## WORK TO COMPLETE
In the listing below, locate the line containing "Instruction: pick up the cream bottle" and the line containing "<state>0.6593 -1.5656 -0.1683". Output both of them and every line between, exactly as written, and nothing more.

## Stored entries
====================
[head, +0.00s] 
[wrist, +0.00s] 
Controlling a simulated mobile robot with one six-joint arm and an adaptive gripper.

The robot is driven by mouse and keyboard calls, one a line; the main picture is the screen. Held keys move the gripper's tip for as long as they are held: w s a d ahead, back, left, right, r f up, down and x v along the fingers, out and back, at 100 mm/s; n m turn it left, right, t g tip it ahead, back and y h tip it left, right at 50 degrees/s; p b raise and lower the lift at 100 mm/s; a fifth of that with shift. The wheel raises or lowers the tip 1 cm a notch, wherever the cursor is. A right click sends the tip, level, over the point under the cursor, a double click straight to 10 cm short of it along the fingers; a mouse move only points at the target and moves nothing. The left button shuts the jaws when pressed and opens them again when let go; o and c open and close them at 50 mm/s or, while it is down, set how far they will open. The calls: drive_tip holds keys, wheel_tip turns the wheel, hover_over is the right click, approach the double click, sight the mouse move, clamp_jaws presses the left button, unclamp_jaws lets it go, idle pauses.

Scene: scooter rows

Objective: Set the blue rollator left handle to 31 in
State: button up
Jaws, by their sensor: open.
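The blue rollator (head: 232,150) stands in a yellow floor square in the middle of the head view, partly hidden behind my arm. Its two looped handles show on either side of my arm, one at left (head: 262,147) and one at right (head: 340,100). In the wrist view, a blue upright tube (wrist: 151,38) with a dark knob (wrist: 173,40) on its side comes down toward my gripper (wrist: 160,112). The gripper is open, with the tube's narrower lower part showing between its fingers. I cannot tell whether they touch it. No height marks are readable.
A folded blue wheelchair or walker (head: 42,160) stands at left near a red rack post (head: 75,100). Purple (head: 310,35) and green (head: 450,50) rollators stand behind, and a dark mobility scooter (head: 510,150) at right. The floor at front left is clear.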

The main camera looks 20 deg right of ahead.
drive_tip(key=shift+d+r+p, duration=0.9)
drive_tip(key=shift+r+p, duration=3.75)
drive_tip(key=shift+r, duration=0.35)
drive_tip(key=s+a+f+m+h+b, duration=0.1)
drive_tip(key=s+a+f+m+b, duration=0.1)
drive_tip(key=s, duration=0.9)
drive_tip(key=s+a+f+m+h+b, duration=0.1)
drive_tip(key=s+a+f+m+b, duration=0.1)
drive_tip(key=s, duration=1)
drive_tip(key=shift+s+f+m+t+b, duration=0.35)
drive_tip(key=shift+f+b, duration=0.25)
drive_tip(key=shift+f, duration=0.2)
====================
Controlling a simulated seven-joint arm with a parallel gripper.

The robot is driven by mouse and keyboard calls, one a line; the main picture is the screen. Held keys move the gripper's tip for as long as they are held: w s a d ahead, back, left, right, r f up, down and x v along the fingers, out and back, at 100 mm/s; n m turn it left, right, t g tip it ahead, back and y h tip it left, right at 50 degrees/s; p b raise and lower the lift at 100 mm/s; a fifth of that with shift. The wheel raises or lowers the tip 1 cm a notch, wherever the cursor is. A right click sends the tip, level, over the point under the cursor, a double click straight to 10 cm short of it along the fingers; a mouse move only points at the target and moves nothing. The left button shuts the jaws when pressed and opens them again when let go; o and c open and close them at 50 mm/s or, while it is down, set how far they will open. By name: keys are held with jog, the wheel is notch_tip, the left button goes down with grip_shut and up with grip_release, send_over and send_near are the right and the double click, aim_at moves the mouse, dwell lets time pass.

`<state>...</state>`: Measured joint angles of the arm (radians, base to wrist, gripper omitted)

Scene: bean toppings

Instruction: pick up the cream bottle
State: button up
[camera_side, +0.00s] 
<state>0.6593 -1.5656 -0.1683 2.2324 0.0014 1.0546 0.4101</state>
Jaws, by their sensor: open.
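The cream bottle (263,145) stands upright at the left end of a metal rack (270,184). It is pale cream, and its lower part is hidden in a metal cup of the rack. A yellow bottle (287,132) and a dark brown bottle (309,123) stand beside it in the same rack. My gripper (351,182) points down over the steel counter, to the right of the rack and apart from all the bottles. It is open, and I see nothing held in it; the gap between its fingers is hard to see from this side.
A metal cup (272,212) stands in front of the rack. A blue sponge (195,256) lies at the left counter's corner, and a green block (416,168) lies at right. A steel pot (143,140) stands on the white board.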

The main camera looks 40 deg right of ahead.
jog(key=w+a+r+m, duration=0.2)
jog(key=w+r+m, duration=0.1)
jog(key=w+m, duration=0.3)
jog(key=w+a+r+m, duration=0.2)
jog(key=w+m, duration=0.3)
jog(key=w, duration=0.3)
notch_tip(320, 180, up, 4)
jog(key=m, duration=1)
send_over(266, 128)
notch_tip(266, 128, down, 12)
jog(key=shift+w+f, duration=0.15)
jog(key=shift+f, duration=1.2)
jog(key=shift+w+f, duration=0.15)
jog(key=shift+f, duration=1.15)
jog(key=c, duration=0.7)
====================
## OUTPUT
Instruction: pick up the cream bottle
State: button up
[camera_side, +0.00s] 
<state>0.6593 -1.5656 -0.1683 2.2324 0.0014 1.0546 0.4101</state>

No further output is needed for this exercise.